Thursday, April 03, 2008

Dropoff

I think I've found a deeply alarming pattern. This discussion started from a single key point. Given how interested I was in my classes last quarter, why weren't my grades better.

The simple direct answer is that I didn't work hard enough. So we get into a discussion of why I didn't work harder. It gets a bit fuzzy here, but a lot of it revolves around a depression cycle, so the real key is understanding that cycle. If I can break it I won't have a gradual drop in performance like I have every damn quarter to date.

The fact that it's recurring on that level suggests a number of things. The first and biggest thing is that I'm filled, as I usually am, with a lot of "This time it's going to be different, this time I won't screw up" kind of feelings. Those good vibes allow me to be confidently be myself, which is really the key to success.

Now those feelings are obviously going to undergo some degradation over time, but negative and positive feedback determine where you go from there. The ideal is to go to a "Awesome! things are going as planned, I'm succeeding" mindset, and get into a cycle of positive thought, but there are a lot of little things that can screw the whole thing up.

I've been analyzing my negative cycles for a while now and there are some recurring patterns. They're almost universally self reinforcing too, so it's really a very dangerous game. What are the early triggers though, what is it that starts the process that ends up with me waking up at 8:45, realizing I've missed an 8:30 class, and saying "Fuck it I quit" instead of "crap, I've gotta move if I'm going to make my 9:30 class."
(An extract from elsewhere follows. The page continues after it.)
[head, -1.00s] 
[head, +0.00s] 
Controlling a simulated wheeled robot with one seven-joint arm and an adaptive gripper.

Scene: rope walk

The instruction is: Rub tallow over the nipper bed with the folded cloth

The most obvious one is the gradual decline in what I'd refer to as my "fire." In a good state, in what I consider to be an attitude truest to myself I'm a fairly fiery person. What comprises that is kind of tricky, but readiness of public speech, and predisposition to a state of activity are the key signs I'm working with here. This is also where the first bit of self deprecation and ultimately self destruction comes in.

Take for example my PSYCH 209 class. Medium lecture hall, I sit fairly close, on one of the flanks, so I can get room for me and the additional space I take up, without concealing myself with distance. Right now, since I'm still riding the buzz of new, I follow a fairly constant pattern with regards to responding to questions posed by the prof. Wait either 15 seconds, or let the lecturer's gaze sweep the room three times, and if none of those who have volunteered using the ancient hand symbols of this environment are selected, with a given that I'm also signaling, I don't really feel bad in just switching to stage voice and responding without a direct prompt.

The action is clearly resultant of confidence, but in doing so I tend to trigger a reflex which leads me to destruction, because after enough of these incidents I become self deprecating about always answering.

Is it actually bad that I'm doing this? Hard to say, the knee jerk answer I want to give is no, but the real one is much more complicated. It involves a brief analysis of the hesitance of my classmates, the intentions of the lecturer, and brings up the grand question "If it were really a problem, wouldn't she just tell me to shut up?"

In either case my buzz has just been lessened. This example speaks to the overarching problems that I'm simply not yet fully comfortable being myself as I am, as I like being, with my own fire. Some part of me still feels bad about being that person, and it's got enough clout in the grand council of self to rebuke me for it. I've heard of similar a condition, so I know what I would call this affliction, but I'm just going to refer to it as RDS to avoid some awkward conversations of how and why I know certain things.

In essence RDS is a form of self deprecating cowardice in response to a part of oneself which acts with greater tenacity, and I wholly intend to cure myself of it, but I'm still not entirely certain as to how. Two key things come to mind.

1) Embrace the inferno. Actively seek out opportunities to be this person, and get comfortable being it/him.

2) Silence the critics. Remove all the little blocks that you can. The sources of the secondary lashings in response to behavior/scenarios brought about by being.

Hard to say, both will be used, and we shall see.